Monday, Mar. 20, 2006
Was the War Worth It?
By NANCY GIBBS
Was it worth it, of course, is only one of the questions. What were the alternatives? What could have been done differently? Are things getting better or worse? And however we got here, what do we do now?
As the Iraq war's third anniversary approached, the news fed both doubts and hopes. Saddam Hussein took the stand in his trial for the first time, reminding people of what they were missing. Meanwhile, the brand-new Iraqi parliament met in a capital under curfew to pull together some kind of future amid warnings of civil war. U.S. forces launched Operation Swarmer, the biggest air assault since the invasion, to root out insurgents north of Baghdad. President Bush embraced realism: "We will see more images of chaos and carnage in the days and months to come," he warned as he argued why that was a price worth paying.
This war has brought division from the start, not just among but also within us. In between those who were always against the war and those who are still for it lie the shifting ambivalents who want this whole massive gamble to work but increasingly fear that it won't. Among the more ardent critics these days are pundits and policymakers who favored the strategy three years ago, even helped shape it, and are now doing a kind of public penance for their failure of foresight. Defense hawk Richard Perle, for example, has declared that the U.S. got the war right and the postwar wrong.

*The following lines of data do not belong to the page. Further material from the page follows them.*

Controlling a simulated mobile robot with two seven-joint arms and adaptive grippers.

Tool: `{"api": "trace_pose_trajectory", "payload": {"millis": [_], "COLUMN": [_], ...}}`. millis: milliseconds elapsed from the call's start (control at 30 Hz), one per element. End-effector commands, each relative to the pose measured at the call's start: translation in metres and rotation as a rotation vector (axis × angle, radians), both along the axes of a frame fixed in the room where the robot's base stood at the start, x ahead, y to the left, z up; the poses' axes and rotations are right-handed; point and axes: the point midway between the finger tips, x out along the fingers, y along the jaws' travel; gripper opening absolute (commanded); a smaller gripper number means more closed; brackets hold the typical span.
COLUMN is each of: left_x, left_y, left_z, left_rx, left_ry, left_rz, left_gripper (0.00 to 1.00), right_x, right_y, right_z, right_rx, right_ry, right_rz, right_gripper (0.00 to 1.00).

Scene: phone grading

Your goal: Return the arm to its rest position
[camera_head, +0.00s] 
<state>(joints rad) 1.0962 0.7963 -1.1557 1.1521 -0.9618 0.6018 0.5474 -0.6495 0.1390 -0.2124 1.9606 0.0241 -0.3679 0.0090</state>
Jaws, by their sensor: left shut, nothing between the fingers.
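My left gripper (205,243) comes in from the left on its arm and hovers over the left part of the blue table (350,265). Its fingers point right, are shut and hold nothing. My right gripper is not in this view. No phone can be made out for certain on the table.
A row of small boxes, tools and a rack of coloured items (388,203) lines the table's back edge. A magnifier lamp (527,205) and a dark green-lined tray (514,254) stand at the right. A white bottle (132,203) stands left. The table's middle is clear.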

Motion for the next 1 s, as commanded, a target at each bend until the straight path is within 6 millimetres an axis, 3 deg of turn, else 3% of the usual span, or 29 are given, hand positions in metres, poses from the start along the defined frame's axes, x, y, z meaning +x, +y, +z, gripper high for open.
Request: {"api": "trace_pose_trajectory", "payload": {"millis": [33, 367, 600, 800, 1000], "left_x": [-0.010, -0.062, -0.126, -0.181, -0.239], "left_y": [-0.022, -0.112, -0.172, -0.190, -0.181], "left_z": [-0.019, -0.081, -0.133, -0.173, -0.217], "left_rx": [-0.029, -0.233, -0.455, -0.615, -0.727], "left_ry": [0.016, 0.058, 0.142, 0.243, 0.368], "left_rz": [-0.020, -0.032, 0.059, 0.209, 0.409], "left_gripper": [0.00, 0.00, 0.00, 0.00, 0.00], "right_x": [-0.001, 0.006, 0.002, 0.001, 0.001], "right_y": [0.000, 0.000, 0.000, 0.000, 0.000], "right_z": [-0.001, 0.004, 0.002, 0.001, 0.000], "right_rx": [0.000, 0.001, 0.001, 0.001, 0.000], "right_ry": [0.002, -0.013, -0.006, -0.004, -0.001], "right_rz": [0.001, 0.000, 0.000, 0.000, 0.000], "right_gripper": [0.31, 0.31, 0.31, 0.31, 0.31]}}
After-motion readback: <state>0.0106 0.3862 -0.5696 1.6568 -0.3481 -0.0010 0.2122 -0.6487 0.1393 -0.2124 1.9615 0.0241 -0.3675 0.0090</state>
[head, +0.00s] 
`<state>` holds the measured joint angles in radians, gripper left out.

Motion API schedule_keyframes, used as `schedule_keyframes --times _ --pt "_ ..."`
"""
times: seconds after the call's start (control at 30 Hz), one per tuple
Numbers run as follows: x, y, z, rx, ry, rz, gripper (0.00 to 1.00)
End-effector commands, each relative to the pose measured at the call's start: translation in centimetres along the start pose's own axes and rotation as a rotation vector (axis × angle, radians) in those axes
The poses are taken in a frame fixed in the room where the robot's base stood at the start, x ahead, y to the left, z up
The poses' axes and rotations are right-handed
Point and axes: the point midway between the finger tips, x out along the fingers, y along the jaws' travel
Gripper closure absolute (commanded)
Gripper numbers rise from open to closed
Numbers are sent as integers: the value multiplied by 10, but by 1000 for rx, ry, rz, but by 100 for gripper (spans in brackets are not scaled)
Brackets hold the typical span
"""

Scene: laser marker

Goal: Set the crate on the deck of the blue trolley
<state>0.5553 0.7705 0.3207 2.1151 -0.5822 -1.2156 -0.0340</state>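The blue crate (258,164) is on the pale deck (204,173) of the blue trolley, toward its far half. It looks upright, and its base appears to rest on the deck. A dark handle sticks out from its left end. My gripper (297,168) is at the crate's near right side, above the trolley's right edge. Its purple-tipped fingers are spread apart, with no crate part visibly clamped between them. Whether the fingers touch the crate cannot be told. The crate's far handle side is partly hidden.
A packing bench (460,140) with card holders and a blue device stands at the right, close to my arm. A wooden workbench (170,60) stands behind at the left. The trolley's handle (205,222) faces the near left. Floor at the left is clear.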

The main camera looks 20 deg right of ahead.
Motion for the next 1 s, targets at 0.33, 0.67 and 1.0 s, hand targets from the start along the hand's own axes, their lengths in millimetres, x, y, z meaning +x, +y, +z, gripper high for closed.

There has been a pattern for modern American wars going back to Korea: broad public support at the outset, growing concern as casualties rise or progress stalls and then a new resolutioneither do what it takes to win or get us out. In Vietnam, nine years passed after the first U.S. servicemen were killed and more than 20,000 others died before a majority of Americans concluded we were on the wrong course. Opinion swung more quickly this time, as the cost-benefit analysis changed. When the weapons of mass destruction (WMD) weren't found and the Saddam-9/11 connection was discredited, the sense of urgent threat receded. However generous and idealistic Americans may be, a half-a-trillion-dollar nation-building venture is a harder case to make.
So support for the war thickens and thins as events unfold. While polls showed that 68% of Americans were in favor of the invasion three years ago, that figure fell as what looked like a quick victory stalled, rose when Saddam was pulled from his spider hole, sank with the sickening pictures from Abu Ghraib, but then rose a bit again as Iraqis defied threats and went to the polls, setting an example for a region where free elections are about as common as leprechauns. In recent weeks the bombing of a Shi'ite shrine, the bodies dumped in shallow graves, the girls blown up on the way to school, the dwindling faith not in U.S. abilities and intentions but in Iraq'sall drove down support for the war again.
So was it worth it? In a Gallup poll last week, 60% of those surveyed said no. In the pages that follow, a diverse and international group of thinkers give their opinions. Many people approached by TIME refused to answer. Perhaps they share the view expressed last week in Sydney by Secretary of State Condoleezza Rice: "I think the outcome, the judgment, of all of this needs to await history."
WILLIAM F. BUCKLEY JR. No. Emphatically no. Were we wrong to undertake what we did? The objectives were sound, but our reach proved insufficient to realize them. > Buckley is a conservative author and syndicated columnist
TOMMY FRANKS Yes. America remains very proud of and very thankful to our sons and daughters serving in Iraq and around the world in the cause of freedom. The events of 9/11 taught us a valuable lesson: ignoring terrorism will not make the problem go away. The sacrifices of our military members and their families are giving Iraqis a chance for freedom. And a free Iraq serves not only Iraqis. It will stand as a model in the Middle East, a model that represents to millions of people that there is an alternative to terrorism.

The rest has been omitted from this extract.